Salvador Behar Architects has a few fish stories to tell. In August, the Mamaroneck, NY-based firm completed an exterior lighting system for the New York City Aquarium at Coney Island, which enables its client, the Wildlife Conservation Society, to hold evening functions like fundraisers on-site. Project architect Sal Behar, who worked closely with project designer Bob Friedman and electrical contractor Peter J. Cantanzaro, says the "intent was to link the disparate structures of the aquarium with architectural lighting, focusing on nodes of interest along a progression of exhibits."
Behar says each of the installations has its own character and architecture. "It lacked an overall theme," he says. "And now, of course, the society can rent the spaces for evening events, so it's a revenue enhancer for them."
Getting the revenue for the lighting itself, he laughs, took some time: The design was started in 1996, with years of funding and approvals ahead of it as city agencies reviewed the plans. Installation, which began last year, "was complicated, in that we had to install it when the weather was favorable, but we couldn't shut it down too much and inconvenience visitors," Behar says.
The goal, he says, was to make the illumination as natural as possible. "There is a grotto-like exhibit, Sea Cliffs, that can be entered from the outside; the pools can be viewed below grade. Sea Cliffs is made to look like rock, and we wanted to enhance the look and feel of it. You're not aware of the sources, and the carpenters and masons at the aquarium's workshop are still in the process of shielding the fixtures housed within the gunite material that the rocks are made from. It's dramatic: We're not trying to light whole pools, but have beams of lights that the sea mammals, for example, can go in and out of."

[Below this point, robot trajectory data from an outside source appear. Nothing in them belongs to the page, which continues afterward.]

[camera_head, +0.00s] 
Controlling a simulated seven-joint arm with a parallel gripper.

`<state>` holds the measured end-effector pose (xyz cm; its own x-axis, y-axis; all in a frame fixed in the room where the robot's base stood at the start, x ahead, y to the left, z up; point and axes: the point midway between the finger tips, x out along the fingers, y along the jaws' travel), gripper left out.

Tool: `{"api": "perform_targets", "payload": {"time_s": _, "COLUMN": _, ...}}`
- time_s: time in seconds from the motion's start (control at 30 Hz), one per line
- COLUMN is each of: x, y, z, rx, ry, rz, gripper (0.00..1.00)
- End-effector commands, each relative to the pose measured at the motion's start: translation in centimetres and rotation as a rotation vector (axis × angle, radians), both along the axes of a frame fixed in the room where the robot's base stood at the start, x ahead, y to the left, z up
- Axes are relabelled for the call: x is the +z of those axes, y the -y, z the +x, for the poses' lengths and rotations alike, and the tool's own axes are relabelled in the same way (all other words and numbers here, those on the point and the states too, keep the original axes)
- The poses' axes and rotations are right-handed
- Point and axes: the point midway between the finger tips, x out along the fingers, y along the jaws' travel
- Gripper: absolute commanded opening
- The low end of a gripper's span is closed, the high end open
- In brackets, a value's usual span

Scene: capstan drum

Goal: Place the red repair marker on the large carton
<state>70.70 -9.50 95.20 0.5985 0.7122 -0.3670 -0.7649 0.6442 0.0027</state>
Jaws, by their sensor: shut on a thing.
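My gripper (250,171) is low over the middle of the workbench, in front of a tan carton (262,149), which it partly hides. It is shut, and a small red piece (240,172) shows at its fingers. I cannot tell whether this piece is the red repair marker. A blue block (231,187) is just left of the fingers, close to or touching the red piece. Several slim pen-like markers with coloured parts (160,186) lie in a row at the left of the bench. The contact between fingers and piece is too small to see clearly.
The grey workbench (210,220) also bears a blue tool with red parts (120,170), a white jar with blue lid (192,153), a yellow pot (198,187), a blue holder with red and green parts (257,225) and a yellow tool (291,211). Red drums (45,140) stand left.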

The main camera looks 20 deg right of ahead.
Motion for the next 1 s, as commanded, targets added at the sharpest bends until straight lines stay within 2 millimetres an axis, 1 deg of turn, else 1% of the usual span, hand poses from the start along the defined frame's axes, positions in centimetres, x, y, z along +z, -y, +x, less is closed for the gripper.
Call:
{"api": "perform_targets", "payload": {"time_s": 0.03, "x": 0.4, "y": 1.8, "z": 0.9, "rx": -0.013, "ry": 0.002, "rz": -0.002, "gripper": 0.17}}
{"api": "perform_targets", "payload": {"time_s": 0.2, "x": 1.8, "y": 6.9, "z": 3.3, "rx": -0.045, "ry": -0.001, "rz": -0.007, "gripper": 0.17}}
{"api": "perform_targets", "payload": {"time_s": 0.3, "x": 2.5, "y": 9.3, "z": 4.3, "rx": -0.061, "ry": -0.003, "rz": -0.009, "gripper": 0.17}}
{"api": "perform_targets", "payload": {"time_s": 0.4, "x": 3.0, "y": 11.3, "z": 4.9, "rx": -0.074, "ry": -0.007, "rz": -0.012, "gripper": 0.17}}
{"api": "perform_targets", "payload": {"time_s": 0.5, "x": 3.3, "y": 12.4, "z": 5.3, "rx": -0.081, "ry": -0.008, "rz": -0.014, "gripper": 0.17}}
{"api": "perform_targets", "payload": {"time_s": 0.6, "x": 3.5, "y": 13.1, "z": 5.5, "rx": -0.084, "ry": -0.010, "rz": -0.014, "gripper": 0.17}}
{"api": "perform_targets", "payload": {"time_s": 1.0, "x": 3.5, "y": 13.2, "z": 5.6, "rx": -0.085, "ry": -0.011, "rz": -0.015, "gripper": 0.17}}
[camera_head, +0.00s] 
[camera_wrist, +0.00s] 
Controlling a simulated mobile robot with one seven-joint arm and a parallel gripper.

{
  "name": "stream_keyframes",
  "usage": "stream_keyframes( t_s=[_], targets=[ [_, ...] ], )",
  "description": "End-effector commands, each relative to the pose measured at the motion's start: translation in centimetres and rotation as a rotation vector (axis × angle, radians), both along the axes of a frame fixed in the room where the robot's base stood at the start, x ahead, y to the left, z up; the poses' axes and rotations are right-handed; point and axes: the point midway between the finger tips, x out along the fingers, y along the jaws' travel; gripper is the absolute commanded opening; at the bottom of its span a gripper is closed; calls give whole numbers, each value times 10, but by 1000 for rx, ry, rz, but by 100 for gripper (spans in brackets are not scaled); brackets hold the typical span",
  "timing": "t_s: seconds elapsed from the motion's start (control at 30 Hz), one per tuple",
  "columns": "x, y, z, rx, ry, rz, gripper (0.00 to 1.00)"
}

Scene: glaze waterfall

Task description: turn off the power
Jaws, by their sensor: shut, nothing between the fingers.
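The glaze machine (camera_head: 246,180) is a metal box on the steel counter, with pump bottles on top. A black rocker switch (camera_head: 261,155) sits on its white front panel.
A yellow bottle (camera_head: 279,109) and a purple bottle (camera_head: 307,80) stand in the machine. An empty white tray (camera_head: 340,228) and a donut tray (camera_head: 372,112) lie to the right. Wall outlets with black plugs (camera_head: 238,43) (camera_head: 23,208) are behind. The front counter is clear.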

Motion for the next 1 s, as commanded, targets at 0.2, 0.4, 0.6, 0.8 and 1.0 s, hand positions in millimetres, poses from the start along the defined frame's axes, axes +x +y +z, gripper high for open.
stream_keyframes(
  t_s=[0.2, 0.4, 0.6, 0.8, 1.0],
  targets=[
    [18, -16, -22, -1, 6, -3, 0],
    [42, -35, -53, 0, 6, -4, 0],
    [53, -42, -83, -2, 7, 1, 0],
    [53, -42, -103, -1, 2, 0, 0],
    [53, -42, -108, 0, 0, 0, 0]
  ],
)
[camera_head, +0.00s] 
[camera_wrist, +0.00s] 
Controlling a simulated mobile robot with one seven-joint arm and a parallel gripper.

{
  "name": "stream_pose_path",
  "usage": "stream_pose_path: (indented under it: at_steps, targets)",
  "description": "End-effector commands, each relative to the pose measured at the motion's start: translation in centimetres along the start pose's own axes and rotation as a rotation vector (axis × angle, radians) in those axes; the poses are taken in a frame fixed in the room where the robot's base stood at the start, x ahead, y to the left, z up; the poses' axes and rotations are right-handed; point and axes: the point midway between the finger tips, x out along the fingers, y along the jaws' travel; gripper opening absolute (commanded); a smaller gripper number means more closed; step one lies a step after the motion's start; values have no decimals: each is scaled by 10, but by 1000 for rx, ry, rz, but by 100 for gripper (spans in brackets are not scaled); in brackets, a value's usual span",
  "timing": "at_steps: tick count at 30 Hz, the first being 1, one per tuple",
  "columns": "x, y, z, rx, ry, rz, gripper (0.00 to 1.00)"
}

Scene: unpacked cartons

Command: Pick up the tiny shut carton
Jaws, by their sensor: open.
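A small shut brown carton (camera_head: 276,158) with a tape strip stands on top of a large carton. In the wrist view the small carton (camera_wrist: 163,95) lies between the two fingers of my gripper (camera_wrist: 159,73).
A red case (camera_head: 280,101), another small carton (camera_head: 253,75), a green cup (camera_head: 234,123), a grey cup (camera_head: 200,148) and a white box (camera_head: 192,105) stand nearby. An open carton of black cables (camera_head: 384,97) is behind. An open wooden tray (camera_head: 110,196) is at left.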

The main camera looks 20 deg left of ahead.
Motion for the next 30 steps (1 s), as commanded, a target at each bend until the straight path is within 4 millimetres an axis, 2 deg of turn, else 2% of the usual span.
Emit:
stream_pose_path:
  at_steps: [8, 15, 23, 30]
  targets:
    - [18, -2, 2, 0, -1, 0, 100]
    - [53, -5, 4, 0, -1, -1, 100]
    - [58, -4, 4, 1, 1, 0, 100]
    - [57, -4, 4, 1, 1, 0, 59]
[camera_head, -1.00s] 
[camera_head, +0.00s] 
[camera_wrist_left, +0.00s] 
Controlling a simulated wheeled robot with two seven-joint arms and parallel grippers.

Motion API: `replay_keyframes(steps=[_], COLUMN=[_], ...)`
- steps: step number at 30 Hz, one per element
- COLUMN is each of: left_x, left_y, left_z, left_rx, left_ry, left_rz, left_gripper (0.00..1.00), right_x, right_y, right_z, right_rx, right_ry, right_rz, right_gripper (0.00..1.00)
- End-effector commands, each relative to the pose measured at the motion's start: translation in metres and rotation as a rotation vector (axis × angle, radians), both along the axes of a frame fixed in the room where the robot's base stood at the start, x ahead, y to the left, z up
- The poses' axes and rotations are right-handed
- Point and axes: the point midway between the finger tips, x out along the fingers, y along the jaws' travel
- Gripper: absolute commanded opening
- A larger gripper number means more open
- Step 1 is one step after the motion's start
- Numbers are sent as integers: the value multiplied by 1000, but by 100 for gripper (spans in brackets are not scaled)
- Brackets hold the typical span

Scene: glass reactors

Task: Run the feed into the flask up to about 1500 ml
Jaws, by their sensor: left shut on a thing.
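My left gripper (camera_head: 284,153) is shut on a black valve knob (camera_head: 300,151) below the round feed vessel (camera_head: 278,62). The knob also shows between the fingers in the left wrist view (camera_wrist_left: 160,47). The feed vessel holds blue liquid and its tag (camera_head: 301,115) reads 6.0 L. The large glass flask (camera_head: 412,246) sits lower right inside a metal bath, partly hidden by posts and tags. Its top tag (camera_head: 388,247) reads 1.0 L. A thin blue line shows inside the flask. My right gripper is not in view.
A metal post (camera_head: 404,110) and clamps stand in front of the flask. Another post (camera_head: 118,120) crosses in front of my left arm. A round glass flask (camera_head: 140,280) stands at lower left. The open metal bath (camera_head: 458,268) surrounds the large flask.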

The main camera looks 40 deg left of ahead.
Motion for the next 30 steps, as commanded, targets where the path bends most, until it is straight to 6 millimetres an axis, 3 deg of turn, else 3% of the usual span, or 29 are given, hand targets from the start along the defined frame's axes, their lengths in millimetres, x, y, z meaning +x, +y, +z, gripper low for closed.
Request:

To help visitors go in and out of the exhibits, and tie the exhibits together, Behar created 10-15 wall sconces that resemble manta rays and signpost the aquarium. The tensile structure (below) overhangs a large fish tank (above), named Oceanic, and was erected when the lighting design process began in the mid-90s. "With that pool, some of the light goes directly into the water, and some is reflected off the surface of the structure and bounces down into the pool. At night, this outdoor structure becomes a beacon for that part of Brooklyn."
In tests against sodium vapor and incandescent sources, metal-halide lighting proved to have the best color rendering through the water, though different sources were used: Manufacturers include North Star (400W metal-halide mercury vapor Marine Star Floods and metal-halide Challenger Floodlights), Phoenix (AMS series all-weather architectural PAR-38s), Quality Lighting (concentric beam floodlights and die-cast aluminum decorative pendants on trees at the rear of the property), and Stonco (vapor-tight wall incandescents and pencil-beam flagpole long-throws). Light sconce metal fabrication was executed by Derecktors Shipyard in Mamaroneck, with PVC-coated rigid metal conduit provided by Perma-Cote Industries, and custom brackets by Precision Metal Fabricators. Dimming is by Lutron.
Though visitors appreciate the romance of the new illumination, its effect, Behar notes, is largely lost on the occupants of the tanks. "The fish have no reaction at all," he says. "But the mammals, particularly the walruses, love the attention when there's a party going on."